The plcs, by definition, have to put their shareholders' interests (that is, profits) above all else and Aston Villa's refusal to pay Brighton the compensation fee agreed for their poaching of Gareth Barry (it had to be deducted from their television money at source) is typical of many Premiership clubs' view on lower division teams. As long ago as 1985 Martin Edwards, the chairman of Manchester United, said: "The smaller clubs are bleeding the game dry. For the sake of the game, they should be put to sleep."

The pathetic hand-outs to the Football Trust from their TV income (less than five per cent of the pounds 170m each year) underlines the self-interest that pervades the Premiership. Recently they were unable even to agree among themselves on opening a chain of merchandise stores across Europe. The arguments centred on the sharing out of the profits. Sir John Quinton's parting remark after his resignation was that the chairmen should stop bickering among themselves.

While four clubs can be relegated from Italy's 18-team Serie A, many in the Premiership want to reduce the link with the Football League to two-up, two-down. Some would prefer to end the practice altogether, so protecting their investments.

Some of the new millionaires football has created claim they did not seek a fortune. Peter Johnson, the chairman of Everton, told the author David Conn, in his excellent analysis of the game, The Football Business, "I didn't know I would make money. It was an accident." Johnson still seeks to take a profit in the region of pounds 50m from his pounds 20m investment; allowing the club to keep his windfall appears not to have occurred to him.

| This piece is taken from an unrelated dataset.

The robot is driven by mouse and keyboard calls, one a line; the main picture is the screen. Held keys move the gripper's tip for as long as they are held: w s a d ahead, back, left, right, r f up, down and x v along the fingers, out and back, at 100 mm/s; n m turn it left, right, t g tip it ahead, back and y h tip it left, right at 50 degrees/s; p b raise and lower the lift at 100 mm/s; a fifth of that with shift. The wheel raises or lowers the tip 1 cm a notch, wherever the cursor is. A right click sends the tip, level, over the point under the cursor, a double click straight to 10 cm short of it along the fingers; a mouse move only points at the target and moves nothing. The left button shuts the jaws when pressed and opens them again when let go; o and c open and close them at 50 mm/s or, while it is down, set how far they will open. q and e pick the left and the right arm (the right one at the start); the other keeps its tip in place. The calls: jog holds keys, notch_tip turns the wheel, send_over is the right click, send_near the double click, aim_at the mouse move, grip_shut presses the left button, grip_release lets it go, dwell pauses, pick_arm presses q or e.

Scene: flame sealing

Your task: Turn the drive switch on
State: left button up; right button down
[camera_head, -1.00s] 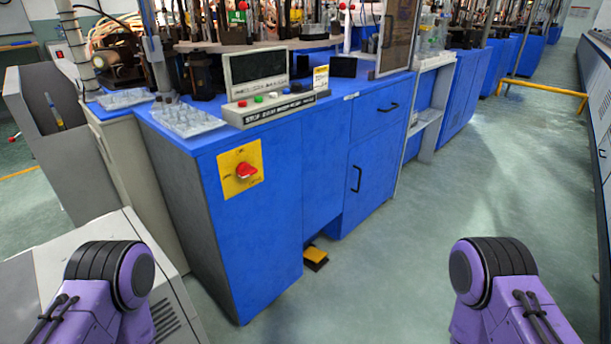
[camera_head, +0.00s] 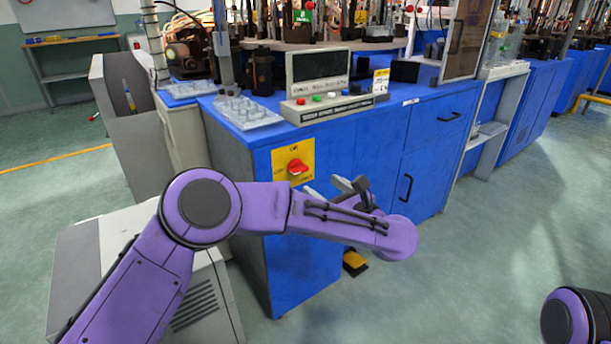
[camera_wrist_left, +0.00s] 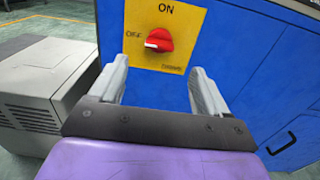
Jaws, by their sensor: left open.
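The drive switch is a red rotary knob (camera_head: 298,167) on a yellow plate (camera_head: 280,160) on the front of the blue cabinet. In the left wrist view the knob (camera_wrist_left: 160,40) has a white mark on its left side, toward the word OFF. The word ON is printed above it on the plate (camera_wrist_left: 185,22). My left gripper (camera_head: 325,187) is open and empty, in front of the cabinet, just right of and below the knob in the head view. In the left wrist view its fingers (camera_wrist_left: 160,66) are spread below the knob, apart from it. My right gripper is out of view.
A control box (camera_head: 335,103) with coloured buttons and a screen stands on the blue cabinet (camera_head: 385,150). A clear tray (camera_head: 248,112) lies beside it. A grey-white unit (camera_head: 85,265) stands at lower left. A yellow pedal (camera_head: 355,262) is on the floor. Open floor lies to the right.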

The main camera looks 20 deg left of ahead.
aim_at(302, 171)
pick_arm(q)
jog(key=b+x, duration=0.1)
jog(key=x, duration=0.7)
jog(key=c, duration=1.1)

So, if the power brokers of the game cannot be trusted to regulate themselves, the Government will have to step in. The political will, it seems, may exist, especially with the Government so closely connected to the World Cup 2006 bid. Charlie Whelan, Gordon Brown's confidant, wrote in the Observer recently: "Football is running out of time to organise itself. This Government [is] not about to sit back and watch the shambles at the top of our national game much longer."

David Mellor's Football Task Force, after dealing with a series of soft issues, is now investigating the financial side of the game from ticket prices to share flotations. The prospect of establishing a regulatory body will be among the subjects reviewed in the report, which is due out in about eight weeks' time.

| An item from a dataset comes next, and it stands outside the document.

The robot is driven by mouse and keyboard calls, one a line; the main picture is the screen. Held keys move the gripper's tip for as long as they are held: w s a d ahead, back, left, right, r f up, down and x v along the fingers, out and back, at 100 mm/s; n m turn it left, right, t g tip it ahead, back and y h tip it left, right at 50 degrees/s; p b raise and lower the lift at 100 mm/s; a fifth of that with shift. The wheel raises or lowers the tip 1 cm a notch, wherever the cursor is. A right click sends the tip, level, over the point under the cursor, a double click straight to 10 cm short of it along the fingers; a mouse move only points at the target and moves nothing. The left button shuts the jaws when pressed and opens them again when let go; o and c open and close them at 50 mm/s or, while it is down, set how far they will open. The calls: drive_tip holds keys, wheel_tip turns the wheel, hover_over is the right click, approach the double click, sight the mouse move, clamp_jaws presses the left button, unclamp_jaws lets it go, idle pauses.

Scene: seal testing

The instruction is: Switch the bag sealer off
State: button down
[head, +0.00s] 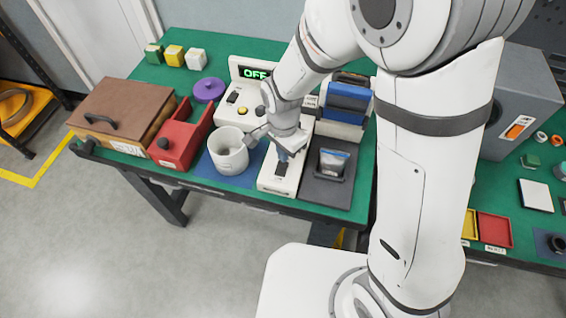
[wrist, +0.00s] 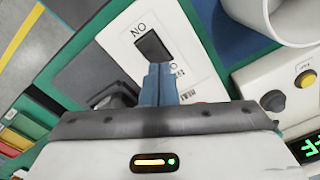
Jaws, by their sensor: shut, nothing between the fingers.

While Government intervention carries the risk of too much interference (as well as being forbidden by Fifa, the game's world governing body) some form of independent regulation, along the lines of that established for the privatised industries, ought to be possible. The first task of an "Offoot" would be to redistribute some of the wealth being garnered by the Premier League.

This money - at least 25 per cent of any TV deal - could be administered by the Football Trust, which is probably the only body in the game genuinely committed to improving the sport at all levels. It also has close links with Government. Tom Pendry, a long-serving opposition spokesman on sport when Labour were out of power, is its chairman.

Offoot could then enforce the streamlining of the FA and bring the Premier League back under its control. If this is impossible, a new umbrella body could be established. Either way supporters should have a greater say, even to the extent of assisting them in club buy-outs, as has happened with good effect at Bournemouth.

In the meantime there are several short-term measures the Government could undertake. A windfall tax on the men who have made fortunes from the game, combined with a levy on football betting, could provide immediate financial help.

A law restricting satellite coverage of matches may also be considered, although it need not be as draconian as the one imposed in Italy to keep Rupert Murdoch out. In many respects Sky's coverage has been beneficial.

Last, but certainly not least, the Government should reopen the inquest into the deaths at Hillsborough. There has been a wealth of new evidence since both Dr Stefan Popper's original inquest and Lord Justice Stuart-Smith's unsympathetic review. Football cannot move on until the families of the Hillsborough victims, and the survivors, are able to do so.